The destruction of the illegal of Dargha in Vadodara raises questions of impropriety in building code, civil behavior, bad governance, and illegal actions by religious body.

  • Did the State Government recognize the existence of these religious structures by way of electrical connections, mailing addresses, delivery of mail, sewer connections, water connections, registration of trusts, etc?

  • Being illegal and constructed on public land, how did these religious structures/institutions manage to obtain these recognitions? 

  • Did the State ever notify these structures that they were illegal and demand that they vacate the premises?

  • Was there an attempt at good-faith negotiated settlement by the illegal party?

  • Why did the Gujarat High Court initiate the destruction of the religious sites without an application but sorely on the basis of a newspaper article?

What sort of verification or validation was insisted by the State and Administration before they started the demolition drive?

Non-Brahmin Priests

The issue of non-Brahmin priests is an old one with roots in the violent Dravidian Movement of the 60s and 70s. At that time, the Dravida Munnetra Kazhagam (DMK) passed a law that allowed non-Brahmins to be priests which was stayed by the Supreme Court. After decades of arguing, the Supreme Court determined in 2002 that non-Brahmins can be priests provided they learn the Vedas and can follow the procedures required by the religion.

The whole controversy was unnecessary to start with and basically born of the Dravida ignorance of Hinduism and hatred of Brahmins who they accuse of being responsible for the lack of growth of their communities. In the '60s there was a grand announcement to build a temple for Ravana, they garlanded an idol of Rama with footwear, threw fish at religious processions, etc. The whole propaganda petered out when they found out that Ravana was a Brahmin and Rama was not. They were shocked to find out that of the 63 Great Shiva devotees only 5 were Brahmins and the rest were ordinary folks who are worshipped as Gods and before the worship of Shiva Himself. They could not believe that Nandan was not discriminated Dalit (as a later version would make it out to be) but a Dalit who fought his own insecurities and was ultimately treated as a Brahmin. They could not understand that how Brahma-Rishi Vishwamithra (one of the seven greatest Rishis) was not a Brahmin by birth. The learning that Rama, as Kshatriya, ate meat and was presented fish by Guha stupefied them. 

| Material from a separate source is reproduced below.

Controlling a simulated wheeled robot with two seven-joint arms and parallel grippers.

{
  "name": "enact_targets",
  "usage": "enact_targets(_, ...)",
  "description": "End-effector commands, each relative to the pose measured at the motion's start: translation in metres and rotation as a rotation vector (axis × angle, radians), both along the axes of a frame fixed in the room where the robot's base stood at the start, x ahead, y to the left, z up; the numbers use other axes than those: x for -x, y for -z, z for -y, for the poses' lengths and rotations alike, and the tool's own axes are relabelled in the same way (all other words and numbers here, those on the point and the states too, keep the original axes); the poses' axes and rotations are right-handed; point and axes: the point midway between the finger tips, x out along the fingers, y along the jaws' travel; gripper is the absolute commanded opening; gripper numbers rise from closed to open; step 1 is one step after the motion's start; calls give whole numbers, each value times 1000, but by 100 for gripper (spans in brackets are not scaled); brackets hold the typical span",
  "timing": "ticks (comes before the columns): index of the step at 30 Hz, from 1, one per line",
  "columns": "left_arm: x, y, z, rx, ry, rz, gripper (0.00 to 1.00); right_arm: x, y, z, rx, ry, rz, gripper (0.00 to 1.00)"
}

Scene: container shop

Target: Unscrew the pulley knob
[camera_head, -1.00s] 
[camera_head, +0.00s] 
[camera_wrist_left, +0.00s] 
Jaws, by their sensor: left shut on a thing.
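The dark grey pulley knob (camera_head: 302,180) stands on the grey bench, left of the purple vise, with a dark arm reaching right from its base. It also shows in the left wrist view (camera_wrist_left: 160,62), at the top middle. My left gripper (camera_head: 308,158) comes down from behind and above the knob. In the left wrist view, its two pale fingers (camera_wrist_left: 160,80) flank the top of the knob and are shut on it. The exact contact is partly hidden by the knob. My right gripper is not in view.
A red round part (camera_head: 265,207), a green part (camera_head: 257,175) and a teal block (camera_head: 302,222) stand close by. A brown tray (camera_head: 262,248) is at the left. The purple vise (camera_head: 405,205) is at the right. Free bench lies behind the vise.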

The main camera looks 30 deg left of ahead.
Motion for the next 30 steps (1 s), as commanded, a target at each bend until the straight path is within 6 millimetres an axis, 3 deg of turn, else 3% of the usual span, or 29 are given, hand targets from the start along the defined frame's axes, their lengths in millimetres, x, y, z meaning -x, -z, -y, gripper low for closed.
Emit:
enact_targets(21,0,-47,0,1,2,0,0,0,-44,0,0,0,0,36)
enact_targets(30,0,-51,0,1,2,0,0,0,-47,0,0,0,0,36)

While there are many instances of what we call Hinduism today that nobility of a person is not determined by birth alone, this is a serious revelation to the Dravida parties. While they all claimed to be anti-Caste, their supreme leader E.V. Ramaswamy Naicker chose to retain in his name "Rama" and also his caste "Naicker". Hence, it is easy to trash Karunanidhi as a charlatan that he is, dividing societies and peoples, but then through his decision he brings up several issues that are worthy of introspection and that he needs to answer:

  • What is the process through which he is going to certify that non-Brahmin can be a worthy priest?

  • Who will test his appointments and what are the minimum criteria that he will set?

  • If he thinks that study of Vedas is not required to be a priest, he will be right. In fact, many Kali, Mari-Amman, Aiyanar temples in India do not have or require knowledge of the Vedas. However, the study of Vedas is not so much for prayer to God (He does not need or ask for prayer from humans for His glorification) but for internal awakening of humans. To quote Tamil Saint Manikavaachagar, who was not a Brahmin, the meaning, sounds, and philosophy of the Vedas is for internal wakening and accepting of one's Karma. While this deep meaning is now lost on most, is he going to deny everyone the benefit of this belief? What gives him the right to make this change?

  • If he thinks that priests need not know the process of prayer, he would be right again. God does not need any particular process or ways of prayer. As Kannappa Nayanar story shows, God will treat those who do not know and know the process equally. It is not for the benefit of God that there is a prayer process but one to sustain the attention of people on something good. Since Hinduism has such a process, this is something that should be followed. If he thinks that being the Chief Minister gives him the right to change religion, then he has to be fair to all religions. Would he dare impose such conditions on Christians, Muslims, and Sikhs? 

  • Then there are questions about the legal status of these people who are now going to be appointed to the temples as priests. Currently, the reservation laws of India say that those who are Brahmins by birth are forward class and therefore do not get any reservation. Since these non-Brahmins are appointed as priests, will they still be considered as such or will they will be treated as Brahmins and therefore forego reservation? If they are now still considered as non-Brahmins would that not go against conventional thinking that the priests are Brahmins and not all those who are born Brahmins are priests? Besides, from the story of Nandan we known that a person may be born into any occupation (Jati) but belong to a different classification (Varna). This is the confusion brought in by barbarian hordes about 1200 years ago and the Dravidian parties continue to harbor them.

The root cause of divisions based on religion, caste, language, and ethnicity is the politicization of these sensitive issues. It is time we bring a stop to these feudal practices.